00:45 Hey, it’s the episode where we talk about MSX: Mangasplaining Extra! As mentioned on the podcast, Deb, Christopher (hi!) and his husband Andrew have started a publishing endeavour where we are translating and digitally publishing manga via our new newsletter. You can sign-up now at MangasplainingExtra.com.

The first two projects we’ve announced are Okinawa by Susumu Higa, which includes stories from Higa’s two Japanese manga collections, Sword of Sand and Mabui, and a one-shot story These Days (Higoro), by Taiyo Matsumoto. The latter got its official English title after recording, sorry for any confusion…! 

We actually just posted the first chapter of Okinawa for free to the newsletter, you can check it out now. Future manga chapters will require a paid subscription of $5 per month to read. You can also sign up for free if you just want stuff like these show notes (Hello!) emailed directly to you, plus some of the fun bonus articles and bonus manga we’re working on.

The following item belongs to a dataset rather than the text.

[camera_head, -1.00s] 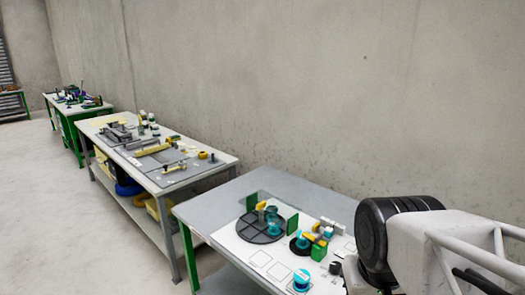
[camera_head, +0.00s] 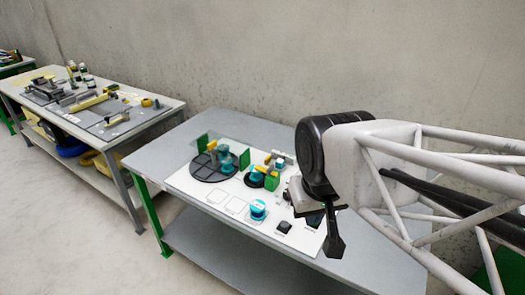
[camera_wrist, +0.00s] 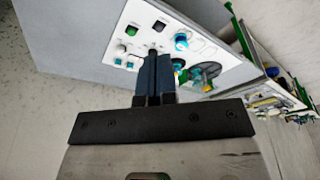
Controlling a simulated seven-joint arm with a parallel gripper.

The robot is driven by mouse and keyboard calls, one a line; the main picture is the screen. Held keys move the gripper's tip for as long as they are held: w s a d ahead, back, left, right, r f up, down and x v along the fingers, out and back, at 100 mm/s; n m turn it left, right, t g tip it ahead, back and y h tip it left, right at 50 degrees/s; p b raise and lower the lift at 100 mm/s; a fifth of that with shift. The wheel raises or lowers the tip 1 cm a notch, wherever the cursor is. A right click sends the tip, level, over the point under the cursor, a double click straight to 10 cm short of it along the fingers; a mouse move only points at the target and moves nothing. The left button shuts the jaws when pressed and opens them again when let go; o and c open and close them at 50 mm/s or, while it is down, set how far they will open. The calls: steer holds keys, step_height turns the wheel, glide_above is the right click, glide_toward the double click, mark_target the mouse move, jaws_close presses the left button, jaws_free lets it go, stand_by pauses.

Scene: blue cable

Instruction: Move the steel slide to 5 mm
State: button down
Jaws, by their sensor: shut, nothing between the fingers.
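My gripper (camera_head: 334,246) hangs point down at the front right edge of the near table (camera_head: 255,130) in the head view. Its dark fingers are together with nothing held; they also show in the wrist view (camera_wrist: 154,60). I cannot pick out the steel slide for certain. Grey metal parts (camera_head: 45,88) and a yellow bar (camera_head: 88,103) lie on a grey mat on the middle table (camera_head: 155,113), well left of my gripper. They are too small to read any scale.
The near table bears a white sheet with a dark round tray (camera_head: 203,174), a green block (camera_head: 271,182) and a teal spool (camera_head: 258,208). A lower shelf (camera_head: 225,255) lies below. The concrete wall (camera_head: 330,50) stands behind. Open floor (camera_head: 70,220) lies at the left.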

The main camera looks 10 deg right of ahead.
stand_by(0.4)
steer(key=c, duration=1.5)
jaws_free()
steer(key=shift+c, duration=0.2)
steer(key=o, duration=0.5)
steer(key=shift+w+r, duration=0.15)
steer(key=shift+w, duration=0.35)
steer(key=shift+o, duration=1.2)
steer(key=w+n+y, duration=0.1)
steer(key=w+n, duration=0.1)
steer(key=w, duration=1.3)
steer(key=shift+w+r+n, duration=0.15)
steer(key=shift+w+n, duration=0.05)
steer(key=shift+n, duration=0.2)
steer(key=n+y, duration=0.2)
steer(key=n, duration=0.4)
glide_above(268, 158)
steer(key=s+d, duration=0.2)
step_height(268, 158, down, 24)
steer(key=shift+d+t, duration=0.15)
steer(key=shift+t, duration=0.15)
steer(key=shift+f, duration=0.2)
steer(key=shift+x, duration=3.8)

As we hinted at, we’re just finishing up the licensing process for our next two titles(!) already, and we hope to hit the ground running with those serializations as well. We have another batch of projects, including more one-shot stories in the hopper as well. It’s a lot of fun. We might actually review the books, we might not, not sure, but we’ll at least spend some time telling you about them.

Thanks so much to everyone for their support on Mangasplaining this year. 🙂 And if you have questions that we don’t answer in the episode here, you can hit up our FAQ

05:00 Here’s how Kodansha describes Blue Period!

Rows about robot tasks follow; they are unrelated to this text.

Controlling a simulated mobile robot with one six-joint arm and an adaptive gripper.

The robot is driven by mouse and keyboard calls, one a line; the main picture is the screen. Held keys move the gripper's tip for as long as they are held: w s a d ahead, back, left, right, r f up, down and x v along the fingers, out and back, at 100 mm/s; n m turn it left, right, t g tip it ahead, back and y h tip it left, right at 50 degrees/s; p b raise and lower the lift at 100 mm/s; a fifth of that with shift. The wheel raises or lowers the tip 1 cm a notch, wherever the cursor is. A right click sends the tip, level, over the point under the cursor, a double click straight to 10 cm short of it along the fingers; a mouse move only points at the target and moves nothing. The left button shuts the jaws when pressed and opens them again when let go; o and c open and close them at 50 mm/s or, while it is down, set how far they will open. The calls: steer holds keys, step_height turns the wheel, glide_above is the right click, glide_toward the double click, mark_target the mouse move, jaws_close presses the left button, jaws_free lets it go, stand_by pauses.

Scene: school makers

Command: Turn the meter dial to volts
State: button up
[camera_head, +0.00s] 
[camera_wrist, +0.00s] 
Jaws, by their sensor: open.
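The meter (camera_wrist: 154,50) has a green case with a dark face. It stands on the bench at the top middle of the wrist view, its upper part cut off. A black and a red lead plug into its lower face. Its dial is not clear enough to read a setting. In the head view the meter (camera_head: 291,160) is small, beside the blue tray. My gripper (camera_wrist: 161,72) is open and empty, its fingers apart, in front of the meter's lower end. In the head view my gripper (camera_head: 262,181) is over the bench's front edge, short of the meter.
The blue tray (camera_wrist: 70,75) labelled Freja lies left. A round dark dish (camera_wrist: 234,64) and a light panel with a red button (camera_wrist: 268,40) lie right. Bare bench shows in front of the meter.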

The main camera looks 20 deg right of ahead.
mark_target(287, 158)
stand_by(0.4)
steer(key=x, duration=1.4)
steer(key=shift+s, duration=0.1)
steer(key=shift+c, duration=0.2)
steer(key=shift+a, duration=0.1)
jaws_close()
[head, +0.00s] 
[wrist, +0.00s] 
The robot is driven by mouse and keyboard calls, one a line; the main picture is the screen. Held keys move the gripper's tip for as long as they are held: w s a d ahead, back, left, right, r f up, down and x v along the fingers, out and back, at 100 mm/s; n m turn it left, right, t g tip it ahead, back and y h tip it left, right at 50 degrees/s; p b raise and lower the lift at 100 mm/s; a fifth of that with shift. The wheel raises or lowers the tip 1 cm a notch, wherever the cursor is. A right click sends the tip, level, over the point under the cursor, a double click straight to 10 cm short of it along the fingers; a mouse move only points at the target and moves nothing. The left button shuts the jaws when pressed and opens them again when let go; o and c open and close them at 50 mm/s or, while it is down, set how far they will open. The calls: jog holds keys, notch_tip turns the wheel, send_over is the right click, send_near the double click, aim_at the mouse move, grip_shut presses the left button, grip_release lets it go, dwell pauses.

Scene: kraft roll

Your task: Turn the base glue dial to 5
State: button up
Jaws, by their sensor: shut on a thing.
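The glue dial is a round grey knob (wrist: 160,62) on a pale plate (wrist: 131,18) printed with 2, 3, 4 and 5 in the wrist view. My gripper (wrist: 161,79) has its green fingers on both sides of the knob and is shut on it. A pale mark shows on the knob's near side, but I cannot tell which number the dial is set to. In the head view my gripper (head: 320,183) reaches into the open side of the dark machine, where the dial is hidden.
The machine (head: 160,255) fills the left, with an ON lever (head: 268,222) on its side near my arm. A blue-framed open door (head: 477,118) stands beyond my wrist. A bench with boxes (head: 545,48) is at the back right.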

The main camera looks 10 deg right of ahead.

Winner of the 2020 Manga Taisho Grand Prize! A manga about the struggles and rewards of a life dedicated to art. The studious Yatora leaves a dry life of study and good manners behind for a new passion: painting. But untethering yourself from all your past expectations is dangerous as well as thrilling…

Yatora is the perfect high school student, with good grades and lots of friends. It’s an effortless performance, and, ultimately…a dull one. But he wanders into the art room one day, and a lone painting captures his eye, awakening him to a kind of beauty he never knew. Compelled and consumed, he dives in headfirst — and he’s about to learn how savage and unforgiving art can be!

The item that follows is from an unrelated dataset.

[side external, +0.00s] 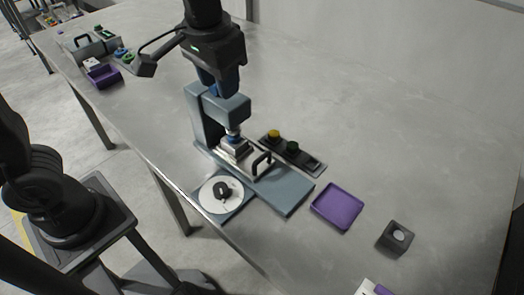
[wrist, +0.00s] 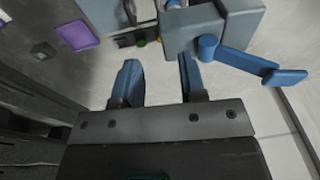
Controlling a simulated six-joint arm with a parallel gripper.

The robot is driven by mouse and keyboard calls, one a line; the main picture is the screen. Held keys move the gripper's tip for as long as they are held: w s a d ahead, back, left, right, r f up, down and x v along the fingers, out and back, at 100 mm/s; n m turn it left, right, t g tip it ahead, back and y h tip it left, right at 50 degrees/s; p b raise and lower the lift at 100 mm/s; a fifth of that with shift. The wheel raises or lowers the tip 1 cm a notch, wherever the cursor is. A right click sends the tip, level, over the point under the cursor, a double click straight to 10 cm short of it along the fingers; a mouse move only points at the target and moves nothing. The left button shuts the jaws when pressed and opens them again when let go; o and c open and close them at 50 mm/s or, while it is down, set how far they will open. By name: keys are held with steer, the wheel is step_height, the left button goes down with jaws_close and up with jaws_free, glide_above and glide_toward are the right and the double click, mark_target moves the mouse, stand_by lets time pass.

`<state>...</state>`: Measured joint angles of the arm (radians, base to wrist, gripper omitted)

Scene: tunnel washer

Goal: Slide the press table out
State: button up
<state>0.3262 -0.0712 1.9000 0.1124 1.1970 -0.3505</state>
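The press (side external: 205,115) is a blue-grey frame on a flat base (side external: 285,190) standing on the big table. Its press table (side external: 236,150) is a pale plate under the ram, with a black handle (side external: 262,162) on its right side. My gripper (side external: 222,88) is above the press head, apart from the handle. In the wrist view my gripper (wrist: 158,75) has its two blue fingers spread with nothing between them. The press head (wrist: 222,28) and a blue lever (wrist: 245,62) show beside the right finger. The fingertips are partly hidden in the side view.
A button panel (side external: 292,152) stands behind the base. A purple tray (side external: 338,206) and a dark block (side external: 395,236) lie to the right. A white disc with a black knob (side external: 221,194) is at the front edge. Bins (side external: 103,75) stand far left. The back of the table is clear.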

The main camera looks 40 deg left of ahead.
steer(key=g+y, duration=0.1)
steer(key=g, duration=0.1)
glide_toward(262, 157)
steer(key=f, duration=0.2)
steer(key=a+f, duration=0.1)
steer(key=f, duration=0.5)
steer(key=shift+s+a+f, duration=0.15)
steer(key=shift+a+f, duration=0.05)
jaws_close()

06:00 Deb mentions the manga Blank Canvas by Akiko Higashimura, which comes up a lot in this episode! In fact we may even spoil Blank Canvas a little bit. For those of you that didn’t listen to Episode 31, Blank Canvas is a five volume manga by Higashimura, the creator of Tokyo Tarareba Girls, about her “So-Called Artist’s Journey,” her road to becoming a manga creator, going to art school, leaving her small town, etc. It also digs into the ‘how to get into art school in Japan’ question, as does today’s book Blue Period. But where the two books differ is that Blank Canvas is a straight autobiographical story by Higashimura, and Blue Period is definitely informed by the creator’s personal artistic journey, but is firmly fiction. 

7:20 The “explainer” bits in this manga try to illuminate parts of the artistic process or explain things to folks who might not understand any of this ‘art’ stuff. They’re pretty dense when they occur! Here’s an example from the beginning of the book, but there’s a lot of this throughout this first volume.

9:40 Expanding on that ‘explainer’ bit that Chip mentions is this weird, circular logic segment on why to go to art-school. The teacher who delivers this bit is a great character, but this is the part of the book that feels least like a story and most like the author speaking to the reader in their own voice, and it’s… a little rough. 

12:45 Chip is right though, the color pages are gorgeous. 

I’m including a spread here, but if you want to see allll of the gorgeous color pages, Kodansha has the first chapter of the book up for free on their website, color pages included. 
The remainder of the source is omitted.